● DATA
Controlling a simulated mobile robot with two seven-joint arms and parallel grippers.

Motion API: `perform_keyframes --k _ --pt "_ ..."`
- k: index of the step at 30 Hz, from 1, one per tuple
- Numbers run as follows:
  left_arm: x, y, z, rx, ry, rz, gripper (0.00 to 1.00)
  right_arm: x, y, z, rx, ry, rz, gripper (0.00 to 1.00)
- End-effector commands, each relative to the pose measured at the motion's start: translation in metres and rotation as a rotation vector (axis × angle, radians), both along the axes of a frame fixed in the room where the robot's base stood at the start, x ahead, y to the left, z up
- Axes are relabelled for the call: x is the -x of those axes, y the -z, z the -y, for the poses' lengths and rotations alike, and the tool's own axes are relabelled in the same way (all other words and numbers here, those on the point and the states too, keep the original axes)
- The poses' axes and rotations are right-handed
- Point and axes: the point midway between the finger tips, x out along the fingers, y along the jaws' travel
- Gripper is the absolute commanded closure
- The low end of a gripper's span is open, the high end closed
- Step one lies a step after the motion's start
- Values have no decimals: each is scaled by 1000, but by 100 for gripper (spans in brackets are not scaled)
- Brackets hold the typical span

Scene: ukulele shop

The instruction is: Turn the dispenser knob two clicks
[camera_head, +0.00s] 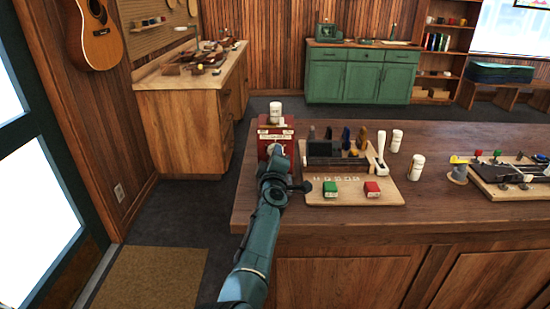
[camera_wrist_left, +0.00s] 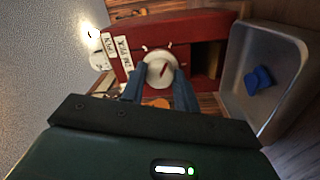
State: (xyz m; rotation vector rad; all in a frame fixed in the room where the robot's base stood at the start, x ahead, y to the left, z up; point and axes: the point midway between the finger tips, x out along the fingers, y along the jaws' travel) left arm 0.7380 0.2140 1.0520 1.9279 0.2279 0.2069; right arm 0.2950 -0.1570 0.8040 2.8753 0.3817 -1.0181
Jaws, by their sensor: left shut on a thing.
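The red dispenser (camera_head: 264,144) stands at the left end of the wooden counter. It also shows in the left wrist view (camera_wrist_left: 200,32), with white labels and pale tick marks around its knob. The round cream knob (camera_wrist_left: 158,71) has a red pointer line, tilted a little right of straight up. My left gripper (camera_wrist_left: 160,82) has its blue fingers on either side of the knob, shut on it. In the head view my left gripper (camera_head: 277,158) is at the dispenser's front and hides much of it. My right gripper is not in view.
A grey metal tray (camera_wrist_left: 238,70) holding a blue piece (camera_wrist_left: 259,79) lies right of the dispenser. White containers (camera_head: 416,168) stand further right.

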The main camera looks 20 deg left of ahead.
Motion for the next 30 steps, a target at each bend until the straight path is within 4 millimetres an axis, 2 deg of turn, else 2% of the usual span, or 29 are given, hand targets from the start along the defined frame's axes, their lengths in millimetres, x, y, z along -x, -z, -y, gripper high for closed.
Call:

● WHAT THIS TASK INVOLVES
Give again the run of lines that opens at the line with "- k: index of" and closes at the line with "- End-effector commands, each", exactly, and only that run.

● CORRECT ANSWER
- k: index of the step at 30 Hz, from 1, one per tuple
- Numbers run as follows:
  left_arm: x, y, z, rx, ry, rz, gripper (0.00 to 1.00)
  right_arm: x, y, z, rx, ry, rz, gripper (0.00 to 1.00)
- End-effector commands, each relative to the pose measured at the motion's start: translation in metres and rotation as a rotation vector (axis × angle, radians), both along the axes of a frame fixed in the room where the robot's base stood at the start, x ahead, y to the left, z up

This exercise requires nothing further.